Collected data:
+ + +
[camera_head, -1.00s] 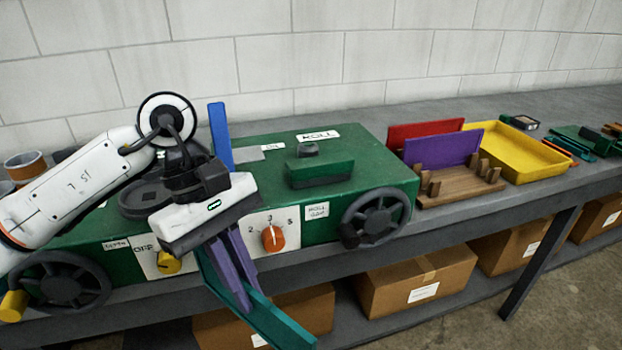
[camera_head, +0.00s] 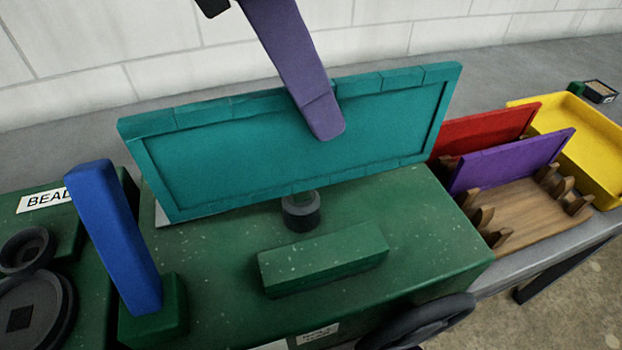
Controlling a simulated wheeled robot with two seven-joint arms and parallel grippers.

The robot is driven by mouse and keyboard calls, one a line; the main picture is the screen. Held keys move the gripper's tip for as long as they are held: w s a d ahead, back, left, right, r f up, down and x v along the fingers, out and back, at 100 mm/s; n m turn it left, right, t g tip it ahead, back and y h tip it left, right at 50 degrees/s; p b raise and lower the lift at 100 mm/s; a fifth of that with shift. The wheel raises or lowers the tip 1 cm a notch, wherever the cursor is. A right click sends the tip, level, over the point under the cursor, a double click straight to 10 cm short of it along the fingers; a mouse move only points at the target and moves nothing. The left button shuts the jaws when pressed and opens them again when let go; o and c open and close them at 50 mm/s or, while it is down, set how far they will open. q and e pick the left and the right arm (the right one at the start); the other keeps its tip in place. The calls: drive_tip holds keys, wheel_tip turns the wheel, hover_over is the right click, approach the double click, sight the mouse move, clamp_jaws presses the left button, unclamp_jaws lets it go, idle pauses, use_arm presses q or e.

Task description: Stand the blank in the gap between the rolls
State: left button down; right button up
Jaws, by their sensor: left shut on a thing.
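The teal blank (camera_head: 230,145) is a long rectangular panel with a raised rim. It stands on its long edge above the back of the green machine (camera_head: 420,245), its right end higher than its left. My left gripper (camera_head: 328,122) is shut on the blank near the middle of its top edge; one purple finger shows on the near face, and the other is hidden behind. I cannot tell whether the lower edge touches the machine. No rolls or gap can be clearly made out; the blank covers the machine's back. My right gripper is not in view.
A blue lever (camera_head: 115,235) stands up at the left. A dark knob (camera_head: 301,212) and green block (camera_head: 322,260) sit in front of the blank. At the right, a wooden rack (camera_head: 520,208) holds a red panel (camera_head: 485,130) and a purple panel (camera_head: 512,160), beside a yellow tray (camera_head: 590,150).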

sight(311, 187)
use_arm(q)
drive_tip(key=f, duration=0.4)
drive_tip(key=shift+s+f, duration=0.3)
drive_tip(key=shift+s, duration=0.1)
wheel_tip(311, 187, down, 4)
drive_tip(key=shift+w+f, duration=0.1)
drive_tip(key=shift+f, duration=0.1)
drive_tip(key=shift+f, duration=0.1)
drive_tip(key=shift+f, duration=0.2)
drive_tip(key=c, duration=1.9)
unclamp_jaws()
+ + +
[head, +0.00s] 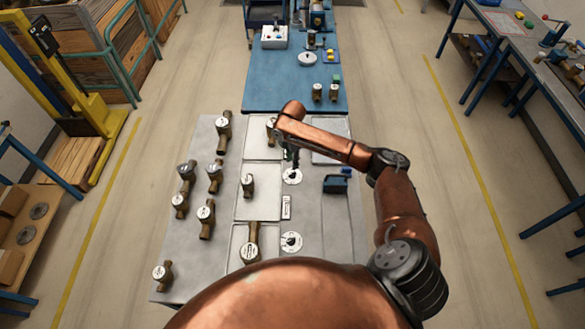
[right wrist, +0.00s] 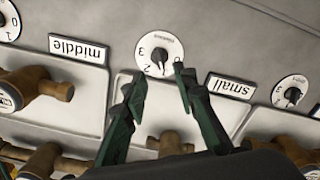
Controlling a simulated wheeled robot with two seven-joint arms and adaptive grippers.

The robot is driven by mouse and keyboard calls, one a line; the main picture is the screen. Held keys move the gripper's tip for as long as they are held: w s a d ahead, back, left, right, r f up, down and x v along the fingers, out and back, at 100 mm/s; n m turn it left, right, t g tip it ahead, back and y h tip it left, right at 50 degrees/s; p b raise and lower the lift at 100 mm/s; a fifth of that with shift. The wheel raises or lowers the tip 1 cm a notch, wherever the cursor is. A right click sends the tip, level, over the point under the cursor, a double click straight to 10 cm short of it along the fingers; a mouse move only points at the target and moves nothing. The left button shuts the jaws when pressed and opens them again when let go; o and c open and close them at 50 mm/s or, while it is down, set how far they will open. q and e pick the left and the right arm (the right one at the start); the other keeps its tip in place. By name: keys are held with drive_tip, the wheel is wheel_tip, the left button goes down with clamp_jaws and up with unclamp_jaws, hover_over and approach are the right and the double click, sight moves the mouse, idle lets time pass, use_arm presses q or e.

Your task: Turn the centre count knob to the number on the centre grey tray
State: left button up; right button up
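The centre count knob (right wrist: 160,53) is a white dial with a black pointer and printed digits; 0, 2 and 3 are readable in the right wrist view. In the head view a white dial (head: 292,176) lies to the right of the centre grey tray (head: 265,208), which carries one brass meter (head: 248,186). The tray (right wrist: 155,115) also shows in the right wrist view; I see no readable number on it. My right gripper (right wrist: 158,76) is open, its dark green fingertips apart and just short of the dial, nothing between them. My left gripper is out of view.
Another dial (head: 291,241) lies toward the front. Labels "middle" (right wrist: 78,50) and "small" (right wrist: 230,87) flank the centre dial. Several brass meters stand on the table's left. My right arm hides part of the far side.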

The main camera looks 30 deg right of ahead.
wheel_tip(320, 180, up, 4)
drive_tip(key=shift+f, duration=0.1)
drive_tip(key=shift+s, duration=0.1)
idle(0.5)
+ + +
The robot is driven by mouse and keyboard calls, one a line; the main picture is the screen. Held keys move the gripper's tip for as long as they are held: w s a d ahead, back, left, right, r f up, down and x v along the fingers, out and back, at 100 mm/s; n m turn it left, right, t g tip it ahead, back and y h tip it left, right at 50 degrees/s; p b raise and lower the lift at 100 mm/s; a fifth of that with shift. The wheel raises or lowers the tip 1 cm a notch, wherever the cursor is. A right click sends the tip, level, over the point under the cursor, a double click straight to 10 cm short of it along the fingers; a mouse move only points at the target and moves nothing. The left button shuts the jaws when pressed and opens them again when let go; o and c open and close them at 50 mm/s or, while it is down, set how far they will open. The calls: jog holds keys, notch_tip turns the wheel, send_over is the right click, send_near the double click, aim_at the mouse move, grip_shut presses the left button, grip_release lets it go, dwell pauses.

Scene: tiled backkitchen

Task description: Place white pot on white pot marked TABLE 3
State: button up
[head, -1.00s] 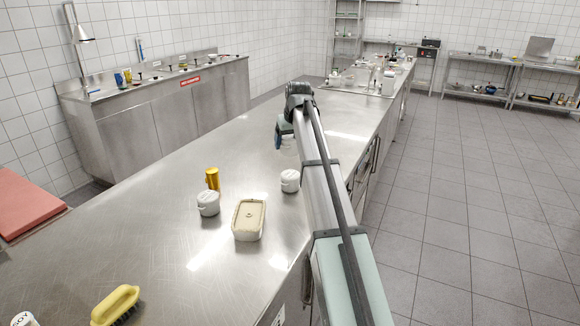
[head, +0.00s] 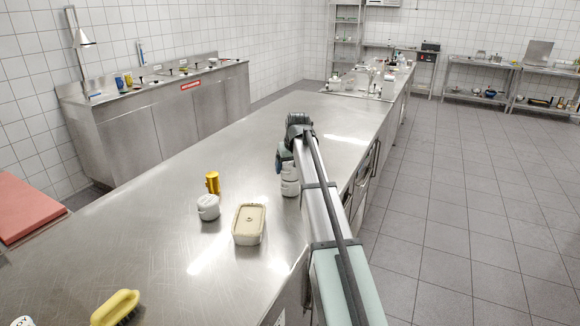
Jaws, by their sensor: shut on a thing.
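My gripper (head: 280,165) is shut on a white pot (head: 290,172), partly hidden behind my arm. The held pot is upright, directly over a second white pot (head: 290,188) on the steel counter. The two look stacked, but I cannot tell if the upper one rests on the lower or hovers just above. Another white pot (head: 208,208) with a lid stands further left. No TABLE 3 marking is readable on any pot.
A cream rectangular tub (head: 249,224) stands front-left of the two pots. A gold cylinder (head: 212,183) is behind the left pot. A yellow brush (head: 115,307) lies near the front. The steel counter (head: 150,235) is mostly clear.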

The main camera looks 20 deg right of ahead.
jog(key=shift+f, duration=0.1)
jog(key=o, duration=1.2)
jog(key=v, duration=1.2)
+ + +
WHAT IS EXPECTED: Repeat exactly the stretch of lines that opens with the line containing "[camera_head, -1.00s]" and closes with the line containing "and parallel grippers.". Leave the pictures out, and add nothing.

SOLUTION FOR THIS EXERCISE:
[camera_head, -1.00s] 
[camera_head, +0.00s] 
Controlling a simulated wheeled robot with two seven-joint arms and parallel grippers.

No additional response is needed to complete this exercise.